#### Written exercise:
Which lines have the string "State"? Copy all of them from the entries below.

#### Data to use:
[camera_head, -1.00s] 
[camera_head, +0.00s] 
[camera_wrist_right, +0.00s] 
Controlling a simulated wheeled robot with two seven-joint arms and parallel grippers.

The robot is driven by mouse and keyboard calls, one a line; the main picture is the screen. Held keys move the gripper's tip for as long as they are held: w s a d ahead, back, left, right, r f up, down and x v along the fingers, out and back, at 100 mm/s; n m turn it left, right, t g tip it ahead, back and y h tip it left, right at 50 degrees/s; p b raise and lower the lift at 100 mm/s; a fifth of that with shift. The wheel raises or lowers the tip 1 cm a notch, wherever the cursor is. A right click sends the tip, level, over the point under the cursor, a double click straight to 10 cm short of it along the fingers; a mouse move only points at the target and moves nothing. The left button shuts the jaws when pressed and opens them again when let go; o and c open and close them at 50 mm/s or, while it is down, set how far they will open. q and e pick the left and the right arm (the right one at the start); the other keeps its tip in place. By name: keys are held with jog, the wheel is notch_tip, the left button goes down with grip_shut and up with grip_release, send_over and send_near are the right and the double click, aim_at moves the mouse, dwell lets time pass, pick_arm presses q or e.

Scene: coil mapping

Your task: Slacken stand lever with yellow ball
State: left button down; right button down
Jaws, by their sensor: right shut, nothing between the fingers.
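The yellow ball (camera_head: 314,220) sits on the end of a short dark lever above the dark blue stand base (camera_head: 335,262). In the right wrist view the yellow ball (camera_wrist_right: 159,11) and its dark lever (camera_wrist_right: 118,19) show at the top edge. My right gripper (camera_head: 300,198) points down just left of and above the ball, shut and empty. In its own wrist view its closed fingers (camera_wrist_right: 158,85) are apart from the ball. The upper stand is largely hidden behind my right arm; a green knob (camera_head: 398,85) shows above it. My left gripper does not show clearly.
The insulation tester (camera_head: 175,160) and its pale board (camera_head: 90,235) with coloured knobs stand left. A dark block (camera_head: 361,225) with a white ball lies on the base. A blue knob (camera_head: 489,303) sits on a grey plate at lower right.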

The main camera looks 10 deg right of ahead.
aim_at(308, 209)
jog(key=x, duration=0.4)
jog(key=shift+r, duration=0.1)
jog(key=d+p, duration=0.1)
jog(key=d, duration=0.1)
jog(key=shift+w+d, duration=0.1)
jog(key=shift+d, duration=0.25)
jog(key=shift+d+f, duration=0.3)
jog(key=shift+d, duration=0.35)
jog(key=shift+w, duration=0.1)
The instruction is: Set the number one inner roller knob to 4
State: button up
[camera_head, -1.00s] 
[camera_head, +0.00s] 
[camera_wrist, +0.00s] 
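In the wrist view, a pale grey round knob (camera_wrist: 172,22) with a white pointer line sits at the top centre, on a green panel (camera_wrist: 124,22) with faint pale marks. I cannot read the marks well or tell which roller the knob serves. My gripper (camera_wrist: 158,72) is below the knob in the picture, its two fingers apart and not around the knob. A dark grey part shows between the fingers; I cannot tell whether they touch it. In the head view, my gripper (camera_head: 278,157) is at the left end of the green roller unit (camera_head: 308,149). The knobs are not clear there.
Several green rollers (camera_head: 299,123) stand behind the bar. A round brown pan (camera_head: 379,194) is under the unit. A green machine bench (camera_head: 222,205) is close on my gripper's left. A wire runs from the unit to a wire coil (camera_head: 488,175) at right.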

#### Solution below:
State: left button down; right button down
State: button up

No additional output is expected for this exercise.